By Lois Bronaugh, Intern, Sam Rayburn State Historic Site
For many, August is a month of change: summer is ending, autumn is beginning, school is starting, and leaves are falling. 119 years ago this month, two people in North Texas added yet another significant change to the season—marriage!
These two individuals, W.A. Thomas and Katherine Rayburn (Thomas), were married August 30, 1899. In honor of their anniversary, our August Artifact Spotlight features a photograph of the young couple which is a part of the Sam Rayburn House State Historical Site collection.
The Rayburn family came to Fannin County, Texas from Roane County, Tennessee in 1887, consisting of parents William Marion Rayburn and Martha Clementine Waller (Rayburn) and their eleven children. Katherine, otherwise known as “Kate” or “Katie,” was the third child and oldest daughter of the Rayburn family, born September 17, 1872 in Tennessee.
She was the sister of congressman Sam Rayburn, who served in both the Texas and U.S. House of Representatives for a total of fifty-five years, from 1906 until his death in 1961.
The groom was William Albert Thomas, who most commonly went by “W.A.” or his surname, “Thomas.” Born and raised in Gober, Texas, W.A. was twenty-three years old when he married twenty-six-year-old Katherine Rayburn. Together they lived in the small towns of Leonard and Bonham, where W.A. taught for several years.

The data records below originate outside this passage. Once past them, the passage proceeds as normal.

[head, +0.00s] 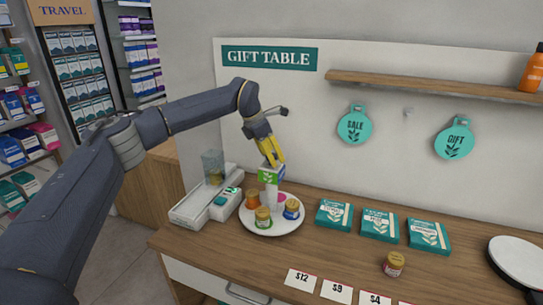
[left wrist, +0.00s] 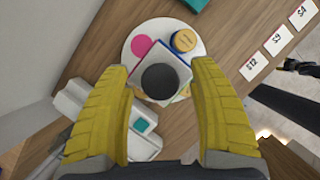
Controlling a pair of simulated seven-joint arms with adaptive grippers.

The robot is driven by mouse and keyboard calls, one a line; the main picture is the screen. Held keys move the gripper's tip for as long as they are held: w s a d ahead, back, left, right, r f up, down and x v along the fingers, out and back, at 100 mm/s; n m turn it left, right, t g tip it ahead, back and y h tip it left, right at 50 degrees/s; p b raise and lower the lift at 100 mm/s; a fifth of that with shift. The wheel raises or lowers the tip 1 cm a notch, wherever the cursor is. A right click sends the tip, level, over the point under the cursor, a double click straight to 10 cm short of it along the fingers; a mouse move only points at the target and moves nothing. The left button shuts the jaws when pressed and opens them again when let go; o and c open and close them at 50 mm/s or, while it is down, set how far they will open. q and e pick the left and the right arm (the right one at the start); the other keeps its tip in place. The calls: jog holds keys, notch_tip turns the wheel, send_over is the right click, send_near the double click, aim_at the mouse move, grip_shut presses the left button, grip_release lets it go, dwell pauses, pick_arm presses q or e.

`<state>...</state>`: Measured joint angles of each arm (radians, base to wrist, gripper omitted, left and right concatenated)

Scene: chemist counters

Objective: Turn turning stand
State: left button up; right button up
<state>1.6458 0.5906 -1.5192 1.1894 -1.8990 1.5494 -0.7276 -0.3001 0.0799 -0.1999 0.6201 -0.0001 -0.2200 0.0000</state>
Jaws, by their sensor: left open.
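The turning stand is a round white plate (head: 288,227) on the wooden counter, with a white post (head: 271,195) and a box-shaped sign (head: 270,175) on top. Several small jars, including a blue-labelled one (head: 291,208), and a pink disc (head: 283,198) are on it. In the left wrist view a dark round knob (left wrist: 160,81) tops the sign. My left gripper (head: 278,161) is directly above the stand, pointing down. In its wrist view, the yellow fingers (left wrist: 162,75) are open, one on each side of the knob. I cannot tell whether they touch it.
A white tray unit (head: 193,208) with a glass container (head: 212,165) stands close left of the stand. Teal packets (head: 380,225) lie to the right, with a loose jar (head: 393,264) and price cards (head: 302,280) nearer the front. A round white item (head: 520,258) is far right.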

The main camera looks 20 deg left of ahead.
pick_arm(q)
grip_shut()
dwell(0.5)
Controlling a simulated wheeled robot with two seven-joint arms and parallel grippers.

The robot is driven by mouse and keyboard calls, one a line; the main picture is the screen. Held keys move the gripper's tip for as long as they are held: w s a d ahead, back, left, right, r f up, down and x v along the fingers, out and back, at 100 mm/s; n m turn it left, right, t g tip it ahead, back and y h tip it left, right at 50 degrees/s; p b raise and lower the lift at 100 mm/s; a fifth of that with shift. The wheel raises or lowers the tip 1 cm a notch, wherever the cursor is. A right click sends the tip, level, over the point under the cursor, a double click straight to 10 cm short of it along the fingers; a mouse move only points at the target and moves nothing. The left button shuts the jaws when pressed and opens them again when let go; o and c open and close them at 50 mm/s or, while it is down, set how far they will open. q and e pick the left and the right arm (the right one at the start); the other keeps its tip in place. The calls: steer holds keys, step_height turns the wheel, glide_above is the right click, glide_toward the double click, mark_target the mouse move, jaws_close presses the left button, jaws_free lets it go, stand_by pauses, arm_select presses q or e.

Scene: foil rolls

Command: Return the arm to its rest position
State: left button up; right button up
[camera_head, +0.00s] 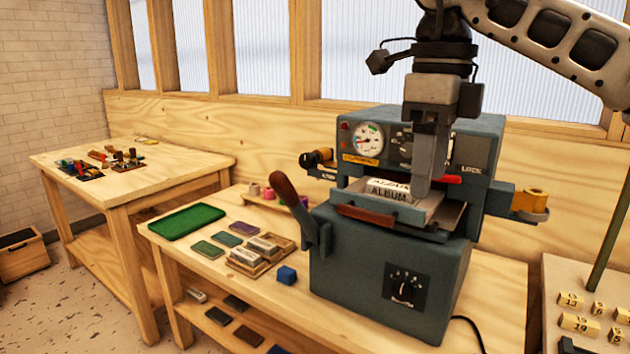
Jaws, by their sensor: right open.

By 1918 and in the midst of World War I, the couple moved to Dallas, where W.A. was self-employed as a general contractor and signed up for the military draft at the age of forty-two. He later got a job at the IRS in Dallas, where he worked for most of his life as the regional administrator
The photograph featured here is especially interesting because it captures the couple posed in a studio, apart from the extended Rayburn or Thomas families. It was taken before Katherine’s younger brother Sam had even begun his long and successful career, bringing attention to the Rayburn family.
In the photo, W.A. Thomas sits facing forward but is looking to the left, away from the camera, while Kate stands angled towards her husband and looks directly at the camera. W.A. wears a three-piece black suit and a thin black bow-tie, while Katherine wears a full, white dress that has ruffles on the front, loose-ended sleeves, and a high, striped collar.
Both W.A. and Katherine are dressed in clothing of the early twentieth-century Edwardian style. This style was characterized by voluminous, modest clothing which marked a departure from the restrictive corsets and tight sleeves for women of the Victorian era. This can be seen in the wide sleeves and hourglass shape of Katherine’s dress and more relaxed posture of W.A., who sits with legs crossed.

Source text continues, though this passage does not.